DIRECTION
Output the lines exactly, from the one where "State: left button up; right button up" appears through the one where "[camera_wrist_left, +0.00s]" appears. Images are left out.

DATA IN THIS EXERCISE
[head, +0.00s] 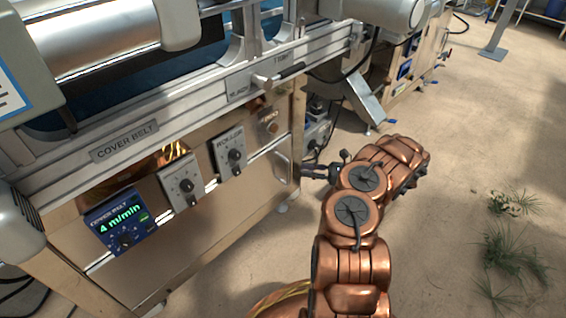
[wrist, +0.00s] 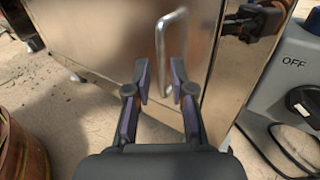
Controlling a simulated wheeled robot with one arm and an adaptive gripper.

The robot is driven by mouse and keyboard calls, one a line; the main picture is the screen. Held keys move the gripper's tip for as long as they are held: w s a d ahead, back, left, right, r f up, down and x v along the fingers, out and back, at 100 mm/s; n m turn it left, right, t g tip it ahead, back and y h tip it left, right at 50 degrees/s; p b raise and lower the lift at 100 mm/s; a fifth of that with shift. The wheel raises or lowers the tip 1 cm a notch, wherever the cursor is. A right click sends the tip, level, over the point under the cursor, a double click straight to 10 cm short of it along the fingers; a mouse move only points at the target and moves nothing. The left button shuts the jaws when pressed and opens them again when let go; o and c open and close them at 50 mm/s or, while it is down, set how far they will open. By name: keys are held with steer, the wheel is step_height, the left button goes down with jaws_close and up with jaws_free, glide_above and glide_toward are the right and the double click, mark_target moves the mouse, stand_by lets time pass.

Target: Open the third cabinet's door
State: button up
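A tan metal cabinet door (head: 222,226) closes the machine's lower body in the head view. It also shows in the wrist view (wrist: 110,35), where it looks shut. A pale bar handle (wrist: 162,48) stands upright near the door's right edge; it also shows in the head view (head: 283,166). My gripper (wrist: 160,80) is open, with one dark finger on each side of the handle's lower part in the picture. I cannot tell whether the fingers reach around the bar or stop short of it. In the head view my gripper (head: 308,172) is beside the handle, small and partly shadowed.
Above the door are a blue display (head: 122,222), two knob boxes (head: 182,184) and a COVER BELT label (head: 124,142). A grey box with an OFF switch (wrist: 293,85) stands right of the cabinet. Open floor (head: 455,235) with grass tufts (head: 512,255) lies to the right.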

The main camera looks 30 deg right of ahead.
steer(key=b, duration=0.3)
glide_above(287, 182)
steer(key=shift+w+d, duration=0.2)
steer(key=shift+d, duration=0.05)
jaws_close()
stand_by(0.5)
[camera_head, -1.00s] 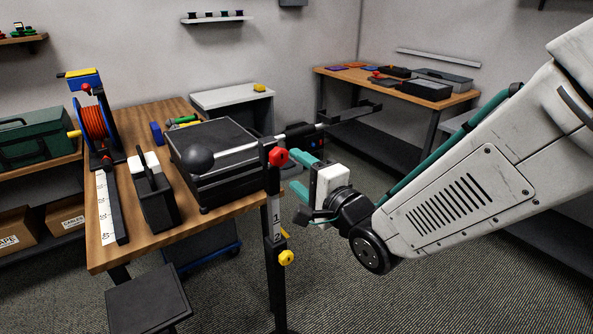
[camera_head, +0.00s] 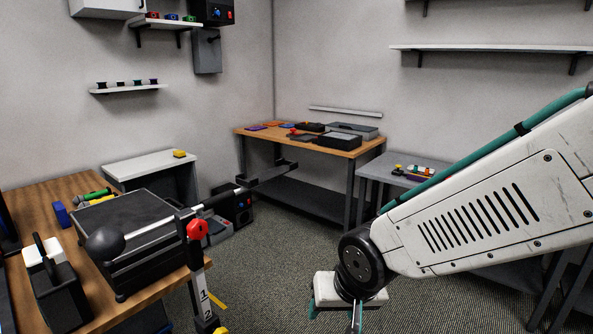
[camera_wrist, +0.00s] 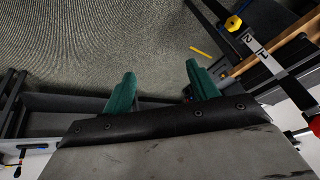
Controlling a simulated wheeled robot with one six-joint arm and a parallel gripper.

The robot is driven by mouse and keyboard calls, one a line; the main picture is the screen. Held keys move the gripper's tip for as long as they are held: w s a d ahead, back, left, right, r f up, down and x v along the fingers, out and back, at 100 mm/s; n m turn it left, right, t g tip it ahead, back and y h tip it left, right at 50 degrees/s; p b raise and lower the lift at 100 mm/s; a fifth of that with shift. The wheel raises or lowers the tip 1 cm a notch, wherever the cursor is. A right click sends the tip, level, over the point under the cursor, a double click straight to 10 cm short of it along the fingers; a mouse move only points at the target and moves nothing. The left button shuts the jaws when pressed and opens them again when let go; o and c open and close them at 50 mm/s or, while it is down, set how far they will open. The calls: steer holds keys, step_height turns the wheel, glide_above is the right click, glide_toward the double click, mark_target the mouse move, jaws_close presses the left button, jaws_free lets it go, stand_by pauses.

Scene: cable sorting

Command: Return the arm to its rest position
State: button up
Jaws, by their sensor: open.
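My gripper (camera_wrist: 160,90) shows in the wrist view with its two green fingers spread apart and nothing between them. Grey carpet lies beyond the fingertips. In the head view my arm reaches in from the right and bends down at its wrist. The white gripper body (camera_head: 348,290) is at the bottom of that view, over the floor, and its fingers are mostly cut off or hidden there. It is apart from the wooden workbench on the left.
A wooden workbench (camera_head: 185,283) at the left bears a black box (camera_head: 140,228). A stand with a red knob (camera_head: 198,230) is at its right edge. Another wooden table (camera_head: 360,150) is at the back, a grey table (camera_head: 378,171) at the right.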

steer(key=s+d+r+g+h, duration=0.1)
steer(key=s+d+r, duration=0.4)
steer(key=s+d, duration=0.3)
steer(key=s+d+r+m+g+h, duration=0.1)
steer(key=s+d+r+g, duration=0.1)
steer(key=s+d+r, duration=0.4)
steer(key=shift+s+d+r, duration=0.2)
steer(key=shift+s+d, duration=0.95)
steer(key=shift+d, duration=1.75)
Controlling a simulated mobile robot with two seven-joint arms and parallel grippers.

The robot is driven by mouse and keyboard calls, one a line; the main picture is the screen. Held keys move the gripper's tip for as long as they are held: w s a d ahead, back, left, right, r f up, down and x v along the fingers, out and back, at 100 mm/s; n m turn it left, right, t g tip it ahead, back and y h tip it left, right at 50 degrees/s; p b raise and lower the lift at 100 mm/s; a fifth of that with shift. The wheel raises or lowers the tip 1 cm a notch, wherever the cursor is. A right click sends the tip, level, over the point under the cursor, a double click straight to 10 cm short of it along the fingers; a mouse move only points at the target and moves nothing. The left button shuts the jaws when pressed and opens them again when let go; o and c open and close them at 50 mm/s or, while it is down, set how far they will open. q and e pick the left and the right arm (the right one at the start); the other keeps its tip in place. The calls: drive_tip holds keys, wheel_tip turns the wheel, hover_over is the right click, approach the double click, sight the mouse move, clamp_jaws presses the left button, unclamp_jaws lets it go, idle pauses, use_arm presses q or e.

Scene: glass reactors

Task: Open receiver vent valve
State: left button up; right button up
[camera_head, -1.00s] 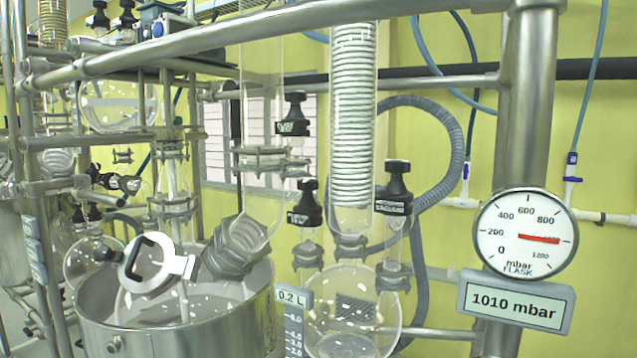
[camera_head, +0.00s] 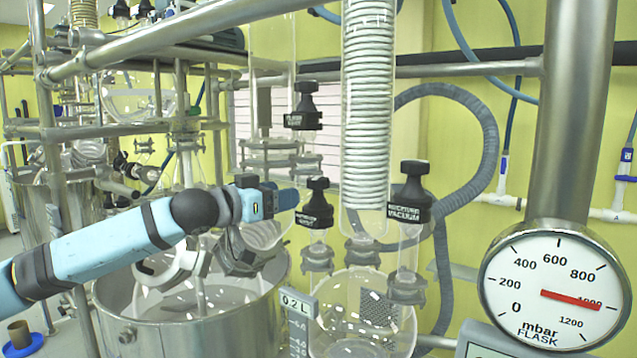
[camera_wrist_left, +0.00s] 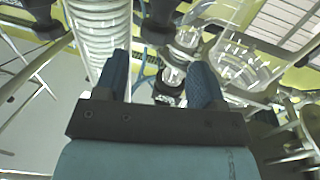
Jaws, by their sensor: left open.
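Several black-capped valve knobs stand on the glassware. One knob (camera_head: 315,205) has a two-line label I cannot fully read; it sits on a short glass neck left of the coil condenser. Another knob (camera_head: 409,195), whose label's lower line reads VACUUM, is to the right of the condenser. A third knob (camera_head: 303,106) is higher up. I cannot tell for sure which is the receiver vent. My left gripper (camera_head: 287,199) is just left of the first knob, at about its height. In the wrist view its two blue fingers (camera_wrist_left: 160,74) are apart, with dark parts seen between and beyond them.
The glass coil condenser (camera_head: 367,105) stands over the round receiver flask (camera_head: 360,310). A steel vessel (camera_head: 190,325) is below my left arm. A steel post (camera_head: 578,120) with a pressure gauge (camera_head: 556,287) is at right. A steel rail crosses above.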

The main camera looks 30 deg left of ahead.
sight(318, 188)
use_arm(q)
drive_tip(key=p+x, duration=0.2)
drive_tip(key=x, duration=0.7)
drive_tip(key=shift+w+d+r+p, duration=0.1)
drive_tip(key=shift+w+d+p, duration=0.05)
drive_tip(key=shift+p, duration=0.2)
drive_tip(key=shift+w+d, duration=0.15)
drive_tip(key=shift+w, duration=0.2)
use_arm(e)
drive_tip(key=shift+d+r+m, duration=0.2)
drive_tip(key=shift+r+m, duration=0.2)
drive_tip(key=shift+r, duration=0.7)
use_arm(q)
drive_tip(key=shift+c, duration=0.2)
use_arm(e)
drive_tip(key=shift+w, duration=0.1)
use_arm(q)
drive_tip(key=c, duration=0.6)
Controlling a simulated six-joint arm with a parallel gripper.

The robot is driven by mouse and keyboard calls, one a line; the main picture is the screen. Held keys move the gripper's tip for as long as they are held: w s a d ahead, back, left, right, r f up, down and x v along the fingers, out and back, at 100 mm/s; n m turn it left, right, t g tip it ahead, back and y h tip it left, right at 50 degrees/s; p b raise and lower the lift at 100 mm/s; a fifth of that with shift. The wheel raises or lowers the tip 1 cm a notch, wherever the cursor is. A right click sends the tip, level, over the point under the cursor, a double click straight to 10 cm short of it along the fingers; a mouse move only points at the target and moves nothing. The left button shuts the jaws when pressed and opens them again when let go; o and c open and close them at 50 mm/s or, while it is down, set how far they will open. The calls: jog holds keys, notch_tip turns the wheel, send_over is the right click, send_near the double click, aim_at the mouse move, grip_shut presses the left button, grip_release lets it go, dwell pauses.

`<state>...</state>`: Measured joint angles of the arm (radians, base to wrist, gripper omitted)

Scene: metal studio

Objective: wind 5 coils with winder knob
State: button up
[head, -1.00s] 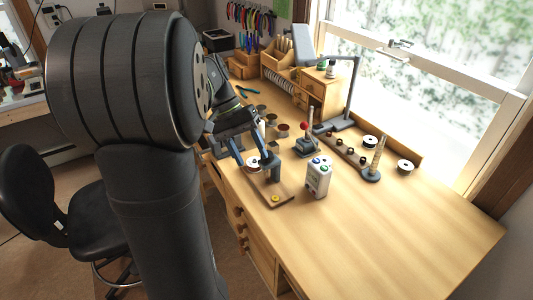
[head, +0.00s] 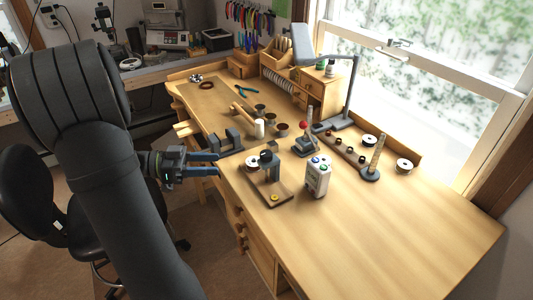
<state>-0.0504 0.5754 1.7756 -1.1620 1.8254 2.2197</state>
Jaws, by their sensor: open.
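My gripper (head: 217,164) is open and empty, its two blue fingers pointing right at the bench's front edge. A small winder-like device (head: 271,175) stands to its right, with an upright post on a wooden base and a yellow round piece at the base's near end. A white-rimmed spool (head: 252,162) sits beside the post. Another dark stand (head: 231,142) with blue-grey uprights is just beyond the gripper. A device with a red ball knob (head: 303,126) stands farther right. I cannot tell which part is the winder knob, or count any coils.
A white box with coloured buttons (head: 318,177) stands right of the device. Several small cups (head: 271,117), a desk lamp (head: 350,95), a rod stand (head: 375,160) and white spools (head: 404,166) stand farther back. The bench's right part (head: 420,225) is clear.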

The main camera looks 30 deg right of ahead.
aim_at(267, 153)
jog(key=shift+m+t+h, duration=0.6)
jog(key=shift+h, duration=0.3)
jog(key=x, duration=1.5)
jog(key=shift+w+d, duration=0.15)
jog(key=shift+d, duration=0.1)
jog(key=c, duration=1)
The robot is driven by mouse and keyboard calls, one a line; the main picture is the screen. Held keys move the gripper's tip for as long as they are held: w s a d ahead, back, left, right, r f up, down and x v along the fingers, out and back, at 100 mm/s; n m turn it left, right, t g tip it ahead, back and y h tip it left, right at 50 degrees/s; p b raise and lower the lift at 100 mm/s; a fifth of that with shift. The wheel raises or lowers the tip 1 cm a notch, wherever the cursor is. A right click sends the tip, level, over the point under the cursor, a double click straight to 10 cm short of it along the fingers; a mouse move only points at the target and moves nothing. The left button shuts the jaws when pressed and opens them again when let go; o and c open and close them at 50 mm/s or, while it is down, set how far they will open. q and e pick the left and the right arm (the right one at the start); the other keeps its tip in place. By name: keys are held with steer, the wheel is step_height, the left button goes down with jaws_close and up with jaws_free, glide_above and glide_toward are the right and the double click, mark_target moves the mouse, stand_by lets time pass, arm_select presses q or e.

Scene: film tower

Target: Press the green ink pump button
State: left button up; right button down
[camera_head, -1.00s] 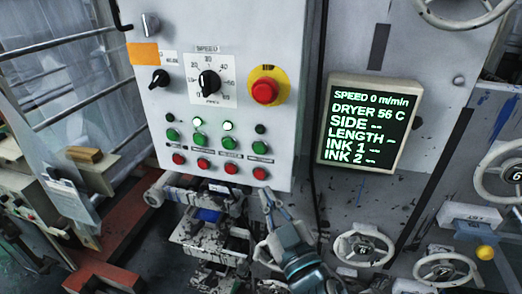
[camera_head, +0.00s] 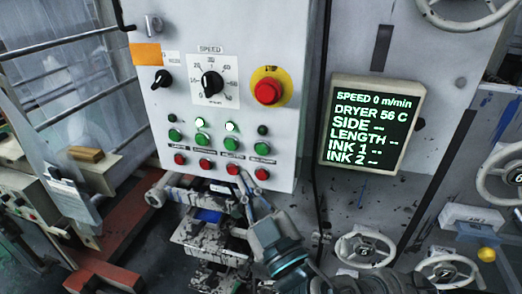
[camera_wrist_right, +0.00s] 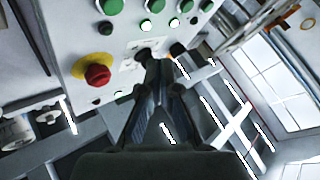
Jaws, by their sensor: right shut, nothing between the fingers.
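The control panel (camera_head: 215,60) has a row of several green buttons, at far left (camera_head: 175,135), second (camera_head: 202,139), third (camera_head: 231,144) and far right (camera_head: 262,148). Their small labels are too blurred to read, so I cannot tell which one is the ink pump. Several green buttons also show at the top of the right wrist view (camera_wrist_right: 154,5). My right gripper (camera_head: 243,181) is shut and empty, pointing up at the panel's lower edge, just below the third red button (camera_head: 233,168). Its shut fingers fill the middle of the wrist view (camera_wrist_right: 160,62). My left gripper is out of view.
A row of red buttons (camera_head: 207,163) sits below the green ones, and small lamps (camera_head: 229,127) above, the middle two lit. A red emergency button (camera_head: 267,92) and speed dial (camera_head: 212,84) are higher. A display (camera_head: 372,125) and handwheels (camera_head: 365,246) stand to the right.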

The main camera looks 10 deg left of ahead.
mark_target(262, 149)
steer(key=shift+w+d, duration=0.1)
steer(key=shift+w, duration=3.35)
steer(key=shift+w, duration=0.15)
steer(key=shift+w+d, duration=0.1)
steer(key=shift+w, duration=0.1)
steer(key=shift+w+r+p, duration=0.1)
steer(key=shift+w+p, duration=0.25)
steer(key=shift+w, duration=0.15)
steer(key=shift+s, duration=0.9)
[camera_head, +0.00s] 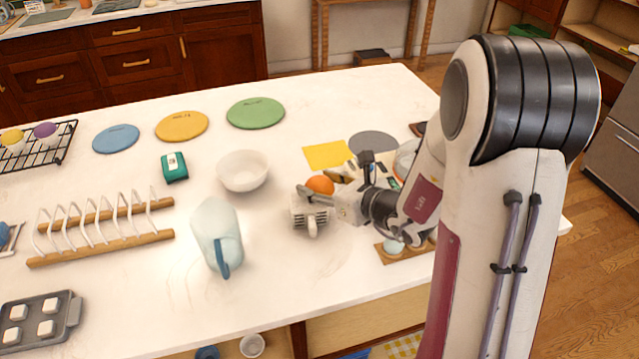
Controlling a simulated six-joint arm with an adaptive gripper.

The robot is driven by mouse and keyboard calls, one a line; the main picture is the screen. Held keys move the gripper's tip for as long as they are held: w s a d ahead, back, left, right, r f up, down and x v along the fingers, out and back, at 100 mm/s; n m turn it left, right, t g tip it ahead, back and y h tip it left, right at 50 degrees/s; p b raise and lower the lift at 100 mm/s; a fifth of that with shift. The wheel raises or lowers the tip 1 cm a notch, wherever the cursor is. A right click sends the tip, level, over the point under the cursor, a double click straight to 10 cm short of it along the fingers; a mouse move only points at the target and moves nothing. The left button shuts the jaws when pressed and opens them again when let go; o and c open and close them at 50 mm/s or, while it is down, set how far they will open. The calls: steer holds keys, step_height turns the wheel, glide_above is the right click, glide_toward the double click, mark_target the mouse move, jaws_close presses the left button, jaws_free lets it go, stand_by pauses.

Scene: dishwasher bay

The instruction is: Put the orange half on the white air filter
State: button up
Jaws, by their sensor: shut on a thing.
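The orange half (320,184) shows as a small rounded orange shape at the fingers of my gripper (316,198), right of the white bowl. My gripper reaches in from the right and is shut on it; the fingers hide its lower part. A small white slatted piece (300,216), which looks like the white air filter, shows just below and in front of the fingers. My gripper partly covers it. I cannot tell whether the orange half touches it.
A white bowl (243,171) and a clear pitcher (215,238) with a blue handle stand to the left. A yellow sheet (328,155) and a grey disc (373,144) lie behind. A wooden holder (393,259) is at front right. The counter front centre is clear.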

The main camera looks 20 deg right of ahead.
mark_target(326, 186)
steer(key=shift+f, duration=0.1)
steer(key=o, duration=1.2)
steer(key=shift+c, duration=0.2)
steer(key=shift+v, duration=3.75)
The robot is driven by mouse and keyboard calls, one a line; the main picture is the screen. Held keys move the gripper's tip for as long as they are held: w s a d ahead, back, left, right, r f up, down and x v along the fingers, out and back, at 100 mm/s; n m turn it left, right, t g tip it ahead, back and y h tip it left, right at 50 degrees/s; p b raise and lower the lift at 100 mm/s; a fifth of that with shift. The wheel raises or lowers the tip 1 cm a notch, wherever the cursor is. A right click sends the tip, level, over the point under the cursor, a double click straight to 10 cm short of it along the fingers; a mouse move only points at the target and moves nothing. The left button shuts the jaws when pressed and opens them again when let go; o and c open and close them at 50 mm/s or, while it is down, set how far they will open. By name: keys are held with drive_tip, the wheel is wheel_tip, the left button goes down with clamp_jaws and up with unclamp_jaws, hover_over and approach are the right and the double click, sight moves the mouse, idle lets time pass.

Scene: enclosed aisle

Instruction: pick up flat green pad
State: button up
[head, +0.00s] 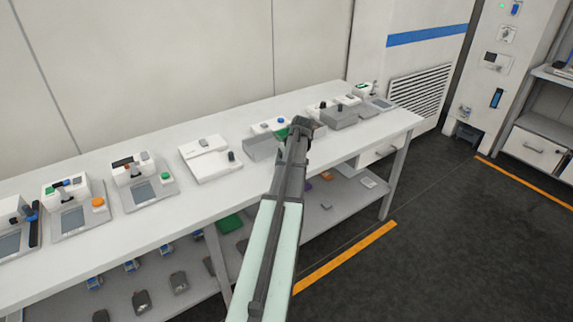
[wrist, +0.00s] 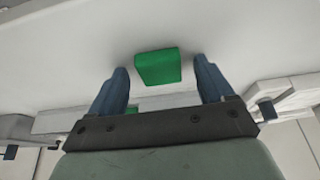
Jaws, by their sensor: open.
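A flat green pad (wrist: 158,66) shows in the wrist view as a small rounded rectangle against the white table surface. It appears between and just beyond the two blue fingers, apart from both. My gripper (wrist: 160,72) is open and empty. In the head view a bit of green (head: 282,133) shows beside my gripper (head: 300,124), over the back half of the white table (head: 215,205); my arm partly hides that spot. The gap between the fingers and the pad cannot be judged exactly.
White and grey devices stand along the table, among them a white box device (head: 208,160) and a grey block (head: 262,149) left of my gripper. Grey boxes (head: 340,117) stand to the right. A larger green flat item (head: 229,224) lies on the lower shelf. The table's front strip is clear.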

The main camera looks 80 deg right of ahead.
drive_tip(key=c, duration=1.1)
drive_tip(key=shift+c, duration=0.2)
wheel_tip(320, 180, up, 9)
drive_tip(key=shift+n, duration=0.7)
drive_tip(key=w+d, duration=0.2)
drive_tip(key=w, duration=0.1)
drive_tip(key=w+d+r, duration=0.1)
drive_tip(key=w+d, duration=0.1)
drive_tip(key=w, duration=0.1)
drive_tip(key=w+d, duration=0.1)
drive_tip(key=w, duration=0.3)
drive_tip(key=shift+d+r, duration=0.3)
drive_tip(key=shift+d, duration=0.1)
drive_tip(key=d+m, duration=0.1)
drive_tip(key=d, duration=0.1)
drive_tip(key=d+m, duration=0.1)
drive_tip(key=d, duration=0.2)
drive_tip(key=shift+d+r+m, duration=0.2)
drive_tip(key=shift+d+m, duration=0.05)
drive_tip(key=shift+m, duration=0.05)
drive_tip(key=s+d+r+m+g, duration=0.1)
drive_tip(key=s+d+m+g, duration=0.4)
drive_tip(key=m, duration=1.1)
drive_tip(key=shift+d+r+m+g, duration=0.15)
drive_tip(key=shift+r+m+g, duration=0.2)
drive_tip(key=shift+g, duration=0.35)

IN RESPONSE
State: left button up; right button up
[camera_head, -1.00s] 
[camera_head, +0.00s] 
[camera_wrist_left, +0.00s] 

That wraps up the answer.